_REQUIREMENT:_
Copy all lines that contain the word "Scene".

_EXERCISE MATERIALS:_
══════

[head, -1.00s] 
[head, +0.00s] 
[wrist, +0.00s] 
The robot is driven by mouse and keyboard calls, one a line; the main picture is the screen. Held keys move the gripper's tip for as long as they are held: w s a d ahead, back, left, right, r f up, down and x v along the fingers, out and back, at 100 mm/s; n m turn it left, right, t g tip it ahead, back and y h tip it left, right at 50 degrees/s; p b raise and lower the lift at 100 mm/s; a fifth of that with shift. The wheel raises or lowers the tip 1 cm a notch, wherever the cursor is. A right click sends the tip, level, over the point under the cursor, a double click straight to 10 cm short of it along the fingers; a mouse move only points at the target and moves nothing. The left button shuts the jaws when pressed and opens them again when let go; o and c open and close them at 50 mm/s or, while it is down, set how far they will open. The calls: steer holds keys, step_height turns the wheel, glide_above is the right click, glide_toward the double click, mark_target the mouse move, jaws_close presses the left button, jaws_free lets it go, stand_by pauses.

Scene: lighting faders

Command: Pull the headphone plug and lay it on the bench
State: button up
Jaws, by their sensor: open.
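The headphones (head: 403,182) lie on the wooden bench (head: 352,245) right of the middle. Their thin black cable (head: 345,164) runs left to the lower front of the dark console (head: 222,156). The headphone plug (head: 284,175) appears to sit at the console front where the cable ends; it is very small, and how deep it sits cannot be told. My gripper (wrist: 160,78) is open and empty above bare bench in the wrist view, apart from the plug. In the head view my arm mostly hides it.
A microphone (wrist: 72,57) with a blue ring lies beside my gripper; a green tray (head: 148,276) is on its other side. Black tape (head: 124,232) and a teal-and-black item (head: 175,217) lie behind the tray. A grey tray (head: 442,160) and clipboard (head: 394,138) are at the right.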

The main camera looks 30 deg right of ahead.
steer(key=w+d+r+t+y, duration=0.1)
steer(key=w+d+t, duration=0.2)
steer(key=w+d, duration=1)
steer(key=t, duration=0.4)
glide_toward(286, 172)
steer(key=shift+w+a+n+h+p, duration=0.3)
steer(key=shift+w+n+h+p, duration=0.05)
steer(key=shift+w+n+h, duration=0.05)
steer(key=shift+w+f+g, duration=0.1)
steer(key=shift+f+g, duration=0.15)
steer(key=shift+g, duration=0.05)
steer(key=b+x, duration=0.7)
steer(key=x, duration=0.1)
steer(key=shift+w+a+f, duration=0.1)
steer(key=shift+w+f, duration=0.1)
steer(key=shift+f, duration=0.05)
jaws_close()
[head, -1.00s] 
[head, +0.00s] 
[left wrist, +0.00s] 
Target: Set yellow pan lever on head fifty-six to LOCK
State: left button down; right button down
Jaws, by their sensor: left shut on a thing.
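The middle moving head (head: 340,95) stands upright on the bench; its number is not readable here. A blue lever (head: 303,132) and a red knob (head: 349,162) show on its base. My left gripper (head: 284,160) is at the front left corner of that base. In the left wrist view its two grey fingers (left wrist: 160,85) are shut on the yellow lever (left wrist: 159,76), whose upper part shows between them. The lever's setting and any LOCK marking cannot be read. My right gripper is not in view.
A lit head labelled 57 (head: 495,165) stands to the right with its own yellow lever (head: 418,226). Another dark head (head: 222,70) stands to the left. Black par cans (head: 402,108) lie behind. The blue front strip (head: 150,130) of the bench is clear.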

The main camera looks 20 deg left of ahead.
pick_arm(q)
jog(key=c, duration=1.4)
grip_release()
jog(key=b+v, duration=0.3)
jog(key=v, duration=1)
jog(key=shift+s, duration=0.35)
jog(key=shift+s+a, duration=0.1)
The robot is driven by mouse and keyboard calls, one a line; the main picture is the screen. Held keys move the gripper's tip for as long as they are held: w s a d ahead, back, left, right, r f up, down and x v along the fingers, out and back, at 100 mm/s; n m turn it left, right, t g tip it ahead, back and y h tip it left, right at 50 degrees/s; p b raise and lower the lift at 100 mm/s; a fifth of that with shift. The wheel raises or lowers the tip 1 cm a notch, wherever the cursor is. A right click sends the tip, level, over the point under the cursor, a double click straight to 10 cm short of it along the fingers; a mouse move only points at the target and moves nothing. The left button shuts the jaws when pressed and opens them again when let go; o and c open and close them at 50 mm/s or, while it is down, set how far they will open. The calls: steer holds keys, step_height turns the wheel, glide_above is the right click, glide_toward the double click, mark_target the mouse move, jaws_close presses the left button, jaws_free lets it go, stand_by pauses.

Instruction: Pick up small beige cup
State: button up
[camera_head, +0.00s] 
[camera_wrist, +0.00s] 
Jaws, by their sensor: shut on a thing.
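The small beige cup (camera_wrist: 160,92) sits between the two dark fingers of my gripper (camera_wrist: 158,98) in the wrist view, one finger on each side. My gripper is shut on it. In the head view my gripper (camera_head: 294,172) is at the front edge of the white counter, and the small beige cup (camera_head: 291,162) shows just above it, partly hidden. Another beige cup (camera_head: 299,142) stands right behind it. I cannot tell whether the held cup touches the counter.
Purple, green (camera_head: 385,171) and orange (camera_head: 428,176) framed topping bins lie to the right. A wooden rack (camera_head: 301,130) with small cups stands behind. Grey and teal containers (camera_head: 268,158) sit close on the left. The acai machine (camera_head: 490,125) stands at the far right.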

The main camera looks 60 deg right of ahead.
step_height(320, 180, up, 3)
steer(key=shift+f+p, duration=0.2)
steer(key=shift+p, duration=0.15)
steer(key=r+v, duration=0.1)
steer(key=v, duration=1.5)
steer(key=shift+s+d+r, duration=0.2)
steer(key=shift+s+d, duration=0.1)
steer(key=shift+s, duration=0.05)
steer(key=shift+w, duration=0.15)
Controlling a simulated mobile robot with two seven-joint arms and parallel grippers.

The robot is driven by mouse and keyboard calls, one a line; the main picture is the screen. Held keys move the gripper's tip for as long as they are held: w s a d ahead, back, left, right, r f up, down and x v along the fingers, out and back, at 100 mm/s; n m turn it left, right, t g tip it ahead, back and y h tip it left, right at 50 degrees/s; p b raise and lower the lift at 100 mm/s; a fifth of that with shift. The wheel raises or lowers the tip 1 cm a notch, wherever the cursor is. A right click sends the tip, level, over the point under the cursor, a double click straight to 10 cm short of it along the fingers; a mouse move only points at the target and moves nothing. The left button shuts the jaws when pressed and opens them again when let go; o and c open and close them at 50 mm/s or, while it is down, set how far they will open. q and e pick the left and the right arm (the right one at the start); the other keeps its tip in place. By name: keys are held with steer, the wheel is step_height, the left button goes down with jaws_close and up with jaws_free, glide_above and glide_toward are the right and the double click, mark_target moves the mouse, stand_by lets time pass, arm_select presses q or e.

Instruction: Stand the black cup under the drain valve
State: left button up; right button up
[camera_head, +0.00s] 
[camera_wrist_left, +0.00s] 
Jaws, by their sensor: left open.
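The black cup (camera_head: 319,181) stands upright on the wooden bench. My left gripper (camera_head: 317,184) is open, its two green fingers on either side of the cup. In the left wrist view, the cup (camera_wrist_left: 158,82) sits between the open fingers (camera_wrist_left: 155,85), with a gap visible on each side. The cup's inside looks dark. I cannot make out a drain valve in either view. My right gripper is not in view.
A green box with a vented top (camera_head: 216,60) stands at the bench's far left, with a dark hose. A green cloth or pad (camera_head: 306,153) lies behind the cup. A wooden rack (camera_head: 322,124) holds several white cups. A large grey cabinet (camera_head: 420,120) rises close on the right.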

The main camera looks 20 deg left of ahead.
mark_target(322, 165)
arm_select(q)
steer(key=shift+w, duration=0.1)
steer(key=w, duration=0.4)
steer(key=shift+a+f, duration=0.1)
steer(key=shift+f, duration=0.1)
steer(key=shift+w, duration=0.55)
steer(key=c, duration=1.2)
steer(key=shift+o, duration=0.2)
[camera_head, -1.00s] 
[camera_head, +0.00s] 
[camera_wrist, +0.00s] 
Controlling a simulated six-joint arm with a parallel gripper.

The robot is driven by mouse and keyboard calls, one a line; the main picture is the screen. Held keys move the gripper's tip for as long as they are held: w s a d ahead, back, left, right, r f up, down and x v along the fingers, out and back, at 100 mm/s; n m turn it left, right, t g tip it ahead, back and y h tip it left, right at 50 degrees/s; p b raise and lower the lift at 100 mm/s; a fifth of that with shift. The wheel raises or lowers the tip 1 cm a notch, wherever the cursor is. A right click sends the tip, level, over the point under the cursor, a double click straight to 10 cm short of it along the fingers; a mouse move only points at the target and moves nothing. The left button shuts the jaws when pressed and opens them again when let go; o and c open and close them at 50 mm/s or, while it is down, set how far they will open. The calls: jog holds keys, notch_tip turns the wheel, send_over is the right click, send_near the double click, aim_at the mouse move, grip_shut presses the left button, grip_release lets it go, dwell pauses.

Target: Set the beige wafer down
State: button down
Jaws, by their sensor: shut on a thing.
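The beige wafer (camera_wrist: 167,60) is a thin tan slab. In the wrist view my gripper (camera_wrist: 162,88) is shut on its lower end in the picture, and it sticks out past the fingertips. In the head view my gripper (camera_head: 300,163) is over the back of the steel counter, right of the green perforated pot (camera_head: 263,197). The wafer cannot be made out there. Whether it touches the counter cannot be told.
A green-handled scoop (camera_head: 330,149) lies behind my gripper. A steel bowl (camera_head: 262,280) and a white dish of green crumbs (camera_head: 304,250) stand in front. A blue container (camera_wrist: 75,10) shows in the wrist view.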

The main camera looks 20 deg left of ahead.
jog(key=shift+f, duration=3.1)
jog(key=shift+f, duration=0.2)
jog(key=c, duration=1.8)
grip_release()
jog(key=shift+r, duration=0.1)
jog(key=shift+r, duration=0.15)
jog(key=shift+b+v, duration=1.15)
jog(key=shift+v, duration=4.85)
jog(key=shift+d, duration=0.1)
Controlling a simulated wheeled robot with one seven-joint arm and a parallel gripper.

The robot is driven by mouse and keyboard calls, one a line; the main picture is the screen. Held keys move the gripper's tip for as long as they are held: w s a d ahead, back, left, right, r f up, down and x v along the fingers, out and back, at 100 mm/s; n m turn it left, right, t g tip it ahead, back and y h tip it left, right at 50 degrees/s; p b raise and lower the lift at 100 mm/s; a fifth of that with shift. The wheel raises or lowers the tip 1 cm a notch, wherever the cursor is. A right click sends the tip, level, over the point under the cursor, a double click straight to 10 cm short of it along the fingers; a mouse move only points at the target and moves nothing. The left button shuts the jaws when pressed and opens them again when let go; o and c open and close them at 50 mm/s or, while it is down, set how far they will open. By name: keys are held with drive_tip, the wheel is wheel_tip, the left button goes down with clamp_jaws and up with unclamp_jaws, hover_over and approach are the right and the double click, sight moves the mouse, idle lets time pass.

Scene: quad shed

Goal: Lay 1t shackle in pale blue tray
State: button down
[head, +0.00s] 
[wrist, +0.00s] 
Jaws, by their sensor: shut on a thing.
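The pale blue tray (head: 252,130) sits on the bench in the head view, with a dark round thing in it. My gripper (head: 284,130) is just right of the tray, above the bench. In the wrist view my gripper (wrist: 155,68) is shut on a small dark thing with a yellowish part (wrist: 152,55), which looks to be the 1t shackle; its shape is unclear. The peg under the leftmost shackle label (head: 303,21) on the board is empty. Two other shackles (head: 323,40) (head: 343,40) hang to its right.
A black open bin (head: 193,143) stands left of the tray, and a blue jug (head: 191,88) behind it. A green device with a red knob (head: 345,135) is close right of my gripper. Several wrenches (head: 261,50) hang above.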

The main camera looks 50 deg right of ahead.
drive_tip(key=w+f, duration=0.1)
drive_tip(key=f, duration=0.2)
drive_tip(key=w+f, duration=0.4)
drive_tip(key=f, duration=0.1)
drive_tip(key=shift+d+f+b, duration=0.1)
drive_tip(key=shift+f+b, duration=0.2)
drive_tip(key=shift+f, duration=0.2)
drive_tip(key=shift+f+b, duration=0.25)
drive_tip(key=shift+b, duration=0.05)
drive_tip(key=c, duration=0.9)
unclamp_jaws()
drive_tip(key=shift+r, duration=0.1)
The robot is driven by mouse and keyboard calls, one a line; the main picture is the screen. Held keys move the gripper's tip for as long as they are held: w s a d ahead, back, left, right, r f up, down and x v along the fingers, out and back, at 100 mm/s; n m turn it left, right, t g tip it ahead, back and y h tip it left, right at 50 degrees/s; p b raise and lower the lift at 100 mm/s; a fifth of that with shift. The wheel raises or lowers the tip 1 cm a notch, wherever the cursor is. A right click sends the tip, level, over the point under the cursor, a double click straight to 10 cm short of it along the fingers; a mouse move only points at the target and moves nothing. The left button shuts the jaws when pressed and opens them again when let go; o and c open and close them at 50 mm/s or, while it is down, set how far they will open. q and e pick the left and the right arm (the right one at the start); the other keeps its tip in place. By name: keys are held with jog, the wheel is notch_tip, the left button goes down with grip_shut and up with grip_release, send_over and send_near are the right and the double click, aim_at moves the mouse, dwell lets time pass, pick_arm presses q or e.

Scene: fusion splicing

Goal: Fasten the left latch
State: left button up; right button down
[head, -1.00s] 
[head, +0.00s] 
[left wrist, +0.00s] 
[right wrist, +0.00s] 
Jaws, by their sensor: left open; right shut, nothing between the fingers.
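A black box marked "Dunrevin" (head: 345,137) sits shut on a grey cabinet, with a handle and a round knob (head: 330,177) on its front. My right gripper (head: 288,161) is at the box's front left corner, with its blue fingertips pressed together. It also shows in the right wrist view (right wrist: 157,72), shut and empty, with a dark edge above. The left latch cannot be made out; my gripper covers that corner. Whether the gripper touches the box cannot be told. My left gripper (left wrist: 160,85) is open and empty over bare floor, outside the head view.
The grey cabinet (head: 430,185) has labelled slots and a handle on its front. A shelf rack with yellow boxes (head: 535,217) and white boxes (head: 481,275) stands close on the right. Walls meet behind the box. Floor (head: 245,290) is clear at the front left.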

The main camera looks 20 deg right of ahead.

══════

_OUTPUT FOR THIS EXERCISE:_
Scene: lighting faders
Scene: quad shed
Scene: fusion splicing

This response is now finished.